RECORDED DATA:
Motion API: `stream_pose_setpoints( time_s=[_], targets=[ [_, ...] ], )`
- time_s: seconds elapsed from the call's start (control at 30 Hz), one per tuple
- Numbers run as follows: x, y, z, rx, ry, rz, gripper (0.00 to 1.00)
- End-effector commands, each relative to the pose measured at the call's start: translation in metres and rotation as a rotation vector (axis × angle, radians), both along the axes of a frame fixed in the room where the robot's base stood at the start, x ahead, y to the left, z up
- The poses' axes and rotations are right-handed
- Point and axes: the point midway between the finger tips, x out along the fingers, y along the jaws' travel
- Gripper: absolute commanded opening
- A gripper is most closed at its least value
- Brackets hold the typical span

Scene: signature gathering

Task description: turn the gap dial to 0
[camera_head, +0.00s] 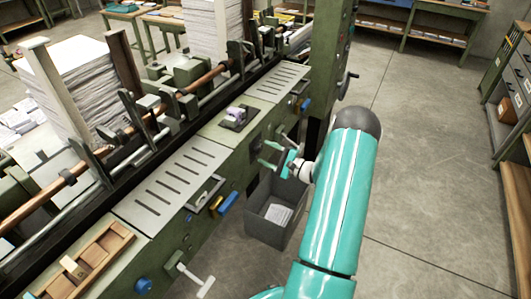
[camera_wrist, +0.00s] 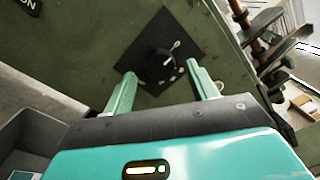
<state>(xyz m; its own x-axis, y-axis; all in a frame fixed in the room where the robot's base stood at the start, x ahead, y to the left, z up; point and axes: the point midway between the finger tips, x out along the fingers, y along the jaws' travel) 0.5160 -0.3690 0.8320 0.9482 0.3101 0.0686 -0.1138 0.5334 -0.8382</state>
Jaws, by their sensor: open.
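The gap dial (camera_wrist: 158,64) is a round black knob on a dark, tilted square plate (camera_wrist: 182,32) on the green machine face. A light pointer on it slants up and to the right in the wrist view. Small pale marks lie along its lower right edge, too small to read. My gripper (camera_wrist: 161,70) is open, with one pale green finger on each side of the dial in the picture. I cannot tell whether the fingers touch it. In the head view my gripper (camera_head: 266,156) is at the machine's front face, and I cannot make out the dial there.
A grey bin (camera_head: 262,232) with paper stands on the floor below my gripper. Blue knobs, handles and a T-shaped lever (camera_head: 196,281) stick out from the machine front. Paper stacks (camera_head: 85,85) stand on the machine. The floor at right is clear up to the shelves.

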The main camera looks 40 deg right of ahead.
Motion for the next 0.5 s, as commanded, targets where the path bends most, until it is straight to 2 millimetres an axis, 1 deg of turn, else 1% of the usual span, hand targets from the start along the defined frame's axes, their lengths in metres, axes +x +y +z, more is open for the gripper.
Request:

TASK OBJECTIVE:
The data above needs to be retyped exactly, with the images left out.

COMPLETED TASK:
Motion API: `stream_pose_setpoints( time_s=[_], targets=[ [_, ...] ], )`
- time_s: seconds elapsed from the call's start (control at 30 Hz), one per tuple
- Numbers run as follows: x, y, z, rx, ry, rz, gripper (0.00 to 1.00)
- End-effector commands, each relative to the pose measured at the call's start: translation in metres and rotation as a rotation vector (axis × angle, radians), both along the axes of a frame fixed in the room where the robot's base stood at the start, x ahead, y to the left, z up
- The poses' axes and rotations are right-handed
- Point and axes: the point midway between the finger tips, x out along the fingers, y along the jaws' travel
- Gripper: absolute commanded opening
- A gripper is most closed at its least value
- Brackets hold the typical span

Scene: signature gathering

Task description: turn the gap dial to 0
[camera_head, +0.00s] 
[camera_wrist, +0.00s] 
<state>(xyz m; its own x-axis, y-axis; all in a frame fixed in the room where the robot's base stood at the start, x ahead, y to the left, z up; point and axes: the point midway between the finger tips, x out along the fingers, y along the jaws' travel) 0.5160 -0.3690 0.8320 0.9482 0.3101 0.0686 -0.1138 0.5334 -0.8382</state>
Jaws, by their sensor: open.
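The gap dial (camera_wrist: 158,64) is a round black knob on a dark, tilted square plate (camera_wrist: 182,32) on the green machine face. A light pointer on it slants up and to the right in the wrist view. Small pale marks lie along its lower right edge, too small to read. My gripper (camera_wrist: 161,70) is open, with one pale green finger on each side of the dial in the picture. I cannot tell whether the fingers touch it. In the head view my gripper (camera_head: 266,156) is at the machine's front face, and I cannot make out the dial there.
A grey bin (camera_head: 262,232) with paper stands on the floor below my gripper. Blue knobs, handles and a T-shaped lever (camera_head: 196,281) stick out from the machine front. Paper stacks (camera_head: 85,85) stand on the machine. The floor at right is clear up to the shelves.

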The main camera looks 40 deg right of ahead.
Motion for the next 0.5 s, as commanded, targets where the path bends most, until it is straight to 2 millimetres an axis, 1 deg of turn, else 1% of the usual span, hand targets from the start along the defined frame's axes, their lengths in metres, axes +x +y +z, more is open for the gripper.
Request:

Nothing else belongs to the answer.